How I got interested in music is really no mystery since music was played often on the radio, or record player around my house as a child. The latest hits from the likes of Les Paul, Floyd Cramer, Boots Randolph, Sara Vaughn, and countless R&B artists would fill the den or living room many a Friday or Saturday night as my folks would unwind from their workweek. It’s important to note here that the scene I just described to you was going on in a small house, on a small island called Grand Bahama, less than an hour east of West Palm Beach by plane in the Caribbean. (And yes, in the Bermuda Triangle, if you’re one who likes knowing these little side facts). Life on Grand Bahama throughout the sixties and seventies was rather isolated, culturally speaking, from what was happening in the USA, despite being almost a suburb of Florida. So, as a young boy I did not become familiar with some of the big name bands of the times, like the Rolling Stones, or The Beatles, Jimi Hendrix, The Beach Boys etc, until well after they were household names around the world.
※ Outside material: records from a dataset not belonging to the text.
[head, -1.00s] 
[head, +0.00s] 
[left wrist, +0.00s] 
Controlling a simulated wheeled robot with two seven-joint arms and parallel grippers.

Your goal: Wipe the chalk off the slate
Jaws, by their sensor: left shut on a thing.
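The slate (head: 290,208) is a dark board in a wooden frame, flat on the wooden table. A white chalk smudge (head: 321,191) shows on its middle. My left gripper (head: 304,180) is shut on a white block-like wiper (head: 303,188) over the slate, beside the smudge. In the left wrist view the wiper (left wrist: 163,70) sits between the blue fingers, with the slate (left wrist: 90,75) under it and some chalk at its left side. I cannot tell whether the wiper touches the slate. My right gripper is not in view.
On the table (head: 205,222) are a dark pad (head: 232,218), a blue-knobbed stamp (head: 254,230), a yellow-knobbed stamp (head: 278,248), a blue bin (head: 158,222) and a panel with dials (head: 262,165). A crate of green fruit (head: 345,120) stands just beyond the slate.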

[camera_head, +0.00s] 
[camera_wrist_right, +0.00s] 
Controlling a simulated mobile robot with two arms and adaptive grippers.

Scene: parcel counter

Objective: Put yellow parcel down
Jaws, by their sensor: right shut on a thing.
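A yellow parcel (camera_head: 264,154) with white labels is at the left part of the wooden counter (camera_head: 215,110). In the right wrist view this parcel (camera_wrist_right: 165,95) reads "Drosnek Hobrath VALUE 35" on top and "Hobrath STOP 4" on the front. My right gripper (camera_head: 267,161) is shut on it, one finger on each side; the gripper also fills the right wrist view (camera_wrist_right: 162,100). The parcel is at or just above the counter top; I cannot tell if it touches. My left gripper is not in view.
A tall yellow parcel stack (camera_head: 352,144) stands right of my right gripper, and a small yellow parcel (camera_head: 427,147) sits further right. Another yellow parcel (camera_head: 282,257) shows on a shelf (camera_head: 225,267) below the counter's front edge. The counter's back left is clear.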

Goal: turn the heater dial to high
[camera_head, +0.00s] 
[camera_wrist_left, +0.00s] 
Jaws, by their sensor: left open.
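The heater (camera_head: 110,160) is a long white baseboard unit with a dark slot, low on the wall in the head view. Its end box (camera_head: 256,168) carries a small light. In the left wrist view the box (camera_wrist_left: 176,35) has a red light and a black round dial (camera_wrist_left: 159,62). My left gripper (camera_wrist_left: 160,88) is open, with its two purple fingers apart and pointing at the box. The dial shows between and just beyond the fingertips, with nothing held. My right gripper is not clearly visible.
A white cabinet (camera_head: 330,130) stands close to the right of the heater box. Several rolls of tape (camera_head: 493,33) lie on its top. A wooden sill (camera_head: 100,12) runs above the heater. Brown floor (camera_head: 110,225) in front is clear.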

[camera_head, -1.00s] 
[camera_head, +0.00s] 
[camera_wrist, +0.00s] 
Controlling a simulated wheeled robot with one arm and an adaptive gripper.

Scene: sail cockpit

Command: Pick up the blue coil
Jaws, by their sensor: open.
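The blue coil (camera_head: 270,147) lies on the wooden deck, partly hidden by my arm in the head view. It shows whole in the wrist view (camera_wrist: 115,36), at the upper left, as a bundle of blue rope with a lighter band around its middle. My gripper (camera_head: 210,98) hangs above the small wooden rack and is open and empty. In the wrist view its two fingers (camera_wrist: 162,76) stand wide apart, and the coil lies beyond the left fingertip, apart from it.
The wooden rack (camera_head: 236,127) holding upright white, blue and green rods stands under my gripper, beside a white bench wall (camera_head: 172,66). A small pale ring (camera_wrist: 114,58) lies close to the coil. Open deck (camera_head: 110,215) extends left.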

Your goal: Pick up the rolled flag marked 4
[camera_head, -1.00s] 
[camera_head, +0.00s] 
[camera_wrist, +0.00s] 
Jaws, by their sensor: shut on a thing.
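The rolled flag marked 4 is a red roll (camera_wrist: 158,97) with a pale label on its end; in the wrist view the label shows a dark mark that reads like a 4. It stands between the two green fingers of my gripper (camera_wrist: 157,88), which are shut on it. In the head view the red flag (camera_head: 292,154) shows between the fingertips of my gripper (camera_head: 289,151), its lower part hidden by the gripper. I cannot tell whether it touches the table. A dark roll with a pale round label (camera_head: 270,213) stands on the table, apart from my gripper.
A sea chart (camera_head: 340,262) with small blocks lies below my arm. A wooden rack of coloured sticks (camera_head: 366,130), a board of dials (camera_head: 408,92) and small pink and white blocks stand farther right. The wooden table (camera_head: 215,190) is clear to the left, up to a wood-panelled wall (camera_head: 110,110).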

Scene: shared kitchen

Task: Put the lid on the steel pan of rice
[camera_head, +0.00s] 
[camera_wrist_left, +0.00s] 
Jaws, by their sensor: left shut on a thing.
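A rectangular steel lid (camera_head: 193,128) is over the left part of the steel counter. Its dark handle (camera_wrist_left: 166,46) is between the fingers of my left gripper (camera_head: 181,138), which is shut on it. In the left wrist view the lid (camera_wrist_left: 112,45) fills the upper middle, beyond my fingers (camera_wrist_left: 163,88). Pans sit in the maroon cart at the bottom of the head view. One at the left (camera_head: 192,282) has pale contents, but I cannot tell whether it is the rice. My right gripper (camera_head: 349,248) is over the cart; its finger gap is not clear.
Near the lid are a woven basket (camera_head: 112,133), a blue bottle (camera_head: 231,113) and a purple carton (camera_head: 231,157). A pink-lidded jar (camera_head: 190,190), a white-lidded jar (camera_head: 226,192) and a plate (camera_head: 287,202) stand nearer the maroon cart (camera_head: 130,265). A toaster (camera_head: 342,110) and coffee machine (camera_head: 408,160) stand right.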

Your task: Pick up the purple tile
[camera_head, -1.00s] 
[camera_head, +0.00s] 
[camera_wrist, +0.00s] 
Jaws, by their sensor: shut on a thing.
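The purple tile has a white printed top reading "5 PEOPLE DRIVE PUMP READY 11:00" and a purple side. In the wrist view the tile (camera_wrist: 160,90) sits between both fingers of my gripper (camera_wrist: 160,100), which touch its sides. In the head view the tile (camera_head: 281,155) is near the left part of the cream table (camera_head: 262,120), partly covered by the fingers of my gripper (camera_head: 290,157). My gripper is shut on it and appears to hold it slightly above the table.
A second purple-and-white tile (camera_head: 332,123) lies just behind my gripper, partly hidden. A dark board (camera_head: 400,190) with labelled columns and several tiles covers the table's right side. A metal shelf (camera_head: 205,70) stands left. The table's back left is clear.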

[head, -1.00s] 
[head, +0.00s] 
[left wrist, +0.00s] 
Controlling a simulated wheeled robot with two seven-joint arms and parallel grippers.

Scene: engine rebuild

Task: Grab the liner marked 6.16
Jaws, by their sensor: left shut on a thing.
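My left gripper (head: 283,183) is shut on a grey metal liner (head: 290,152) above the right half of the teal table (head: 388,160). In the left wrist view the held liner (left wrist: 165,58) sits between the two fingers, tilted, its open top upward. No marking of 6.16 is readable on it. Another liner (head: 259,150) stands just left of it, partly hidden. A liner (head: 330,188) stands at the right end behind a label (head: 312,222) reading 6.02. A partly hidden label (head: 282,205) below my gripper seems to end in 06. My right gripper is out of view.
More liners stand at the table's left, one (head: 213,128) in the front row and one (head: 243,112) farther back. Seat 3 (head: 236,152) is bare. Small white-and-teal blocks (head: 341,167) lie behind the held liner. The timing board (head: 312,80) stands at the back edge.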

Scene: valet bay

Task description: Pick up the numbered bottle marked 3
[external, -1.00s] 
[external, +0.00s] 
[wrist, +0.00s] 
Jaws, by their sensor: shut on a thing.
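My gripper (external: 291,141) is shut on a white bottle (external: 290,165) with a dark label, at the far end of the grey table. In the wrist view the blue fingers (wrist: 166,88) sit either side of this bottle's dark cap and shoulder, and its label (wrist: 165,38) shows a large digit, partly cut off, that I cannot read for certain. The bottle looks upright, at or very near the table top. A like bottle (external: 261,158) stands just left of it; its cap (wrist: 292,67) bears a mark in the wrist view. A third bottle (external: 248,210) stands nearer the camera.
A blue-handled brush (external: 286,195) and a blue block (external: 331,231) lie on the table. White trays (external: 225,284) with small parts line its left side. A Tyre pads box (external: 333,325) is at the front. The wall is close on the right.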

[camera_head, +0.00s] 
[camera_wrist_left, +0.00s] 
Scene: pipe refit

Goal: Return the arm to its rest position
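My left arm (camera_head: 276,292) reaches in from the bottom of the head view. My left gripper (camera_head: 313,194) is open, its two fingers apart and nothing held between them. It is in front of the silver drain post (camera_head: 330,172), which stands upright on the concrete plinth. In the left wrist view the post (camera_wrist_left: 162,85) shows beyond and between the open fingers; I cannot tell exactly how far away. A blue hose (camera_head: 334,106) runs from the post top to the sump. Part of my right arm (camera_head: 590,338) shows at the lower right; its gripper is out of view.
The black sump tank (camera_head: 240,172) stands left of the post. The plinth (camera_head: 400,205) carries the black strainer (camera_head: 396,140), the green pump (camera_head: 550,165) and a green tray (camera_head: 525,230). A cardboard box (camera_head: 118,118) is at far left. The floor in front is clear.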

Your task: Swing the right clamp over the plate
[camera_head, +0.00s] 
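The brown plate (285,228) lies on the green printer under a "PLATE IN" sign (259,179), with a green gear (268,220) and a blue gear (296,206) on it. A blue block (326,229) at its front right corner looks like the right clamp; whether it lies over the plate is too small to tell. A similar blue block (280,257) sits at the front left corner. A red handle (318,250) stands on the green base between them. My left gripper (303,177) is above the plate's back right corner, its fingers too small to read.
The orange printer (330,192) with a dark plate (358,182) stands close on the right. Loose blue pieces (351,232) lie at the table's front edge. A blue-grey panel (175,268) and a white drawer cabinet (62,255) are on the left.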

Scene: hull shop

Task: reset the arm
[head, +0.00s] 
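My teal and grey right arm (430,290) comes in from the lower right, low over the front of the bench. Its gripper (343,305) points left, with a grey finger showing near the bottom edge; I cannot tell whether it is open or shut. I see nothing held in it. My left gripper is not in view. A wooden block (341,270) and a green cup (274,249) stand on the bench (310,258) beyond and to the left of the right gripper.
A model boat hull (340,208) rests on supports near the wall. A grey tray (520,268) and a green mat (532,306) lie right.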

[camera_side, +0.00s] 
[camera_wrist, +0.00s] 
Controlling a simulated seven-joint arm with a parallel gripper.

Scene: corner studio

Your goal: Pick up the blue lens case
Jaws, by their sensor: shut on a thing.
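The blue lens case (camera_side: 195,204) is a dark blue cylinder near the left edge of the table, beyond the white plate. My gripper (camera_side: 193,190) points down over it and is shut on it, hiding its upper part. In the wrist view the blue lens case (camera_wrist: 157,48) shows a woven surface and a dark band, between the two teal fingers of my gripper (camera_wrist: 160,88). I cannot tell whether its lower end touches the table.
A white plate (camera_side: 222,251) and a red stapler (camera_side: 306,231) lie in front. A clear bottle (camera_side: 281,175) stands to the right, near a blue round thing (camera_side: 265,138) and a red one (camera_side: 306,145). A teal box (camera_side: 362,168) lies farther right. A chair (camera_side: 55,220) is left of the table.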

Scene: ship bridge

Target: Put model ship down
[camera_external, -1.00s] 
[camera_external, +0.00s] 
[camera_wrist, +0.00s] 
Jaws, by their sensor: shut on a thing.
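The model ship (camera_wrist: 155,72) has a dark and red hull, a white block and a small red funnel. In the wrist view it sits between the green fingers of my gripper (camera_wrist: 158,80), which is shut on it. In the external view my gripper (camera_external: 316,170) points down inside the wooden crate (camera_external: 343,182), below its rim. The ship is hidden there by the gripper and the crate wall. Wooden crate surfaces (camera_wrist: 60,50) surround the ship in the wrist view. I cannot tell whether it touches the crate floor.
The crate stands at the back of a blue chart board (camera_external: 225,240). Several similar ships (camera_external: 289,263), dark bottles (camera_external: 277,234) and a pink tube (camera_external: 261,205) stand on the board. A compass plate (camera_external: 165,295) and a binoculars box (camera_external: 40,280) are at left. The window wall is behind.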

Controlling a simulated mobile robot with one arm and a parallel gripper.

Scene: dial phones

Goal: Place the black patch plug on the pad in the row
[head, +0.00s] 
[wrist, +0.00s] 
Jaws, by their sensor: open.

The story goes that one day, while riding in the car with one or both of my parents, I heard a song by a band (which to this day has been sadly nameless) and asked what made “that sound” coming out of the speakers. I was told it was a an electric guitar. It is said that I made it pretty clear that I wanted to learn how to play like that. I am sure there were probably subsequent conversations about my learning and whether I was prepared to “do the work” and “stay committed” to that path, knowing my parents and the values and work ethic they held and were trying to imbue upon me. Either as a result of my convincing them I “had what it took”, or because I could still use my boyish looks and charm to sway them, I found myself with a rented guitar and happily being driven to guitar lessons once a week. The classical guitar method I was being taught soon bored me and I lost interest to the point that I begged to be “released from indenture”. Through their collective wisdom, or sheer distaste for my constant whining, my parents agreed that I could stop the lessons. BUT, my stepfather made it frighteningly clear that I WOULD continue to play “That damn guitar” since he had now bought it for me. So, every afternoon after school, the first 30 minutes were spent in my room plunking away at it. I was resentful at first, but slowly, as I was able to figure out songs of artists I liked, like James Taylor, Crosby, Stills & Nash, or Simon & Garfunkel, I began to thrive and really get into learning and playing better and better.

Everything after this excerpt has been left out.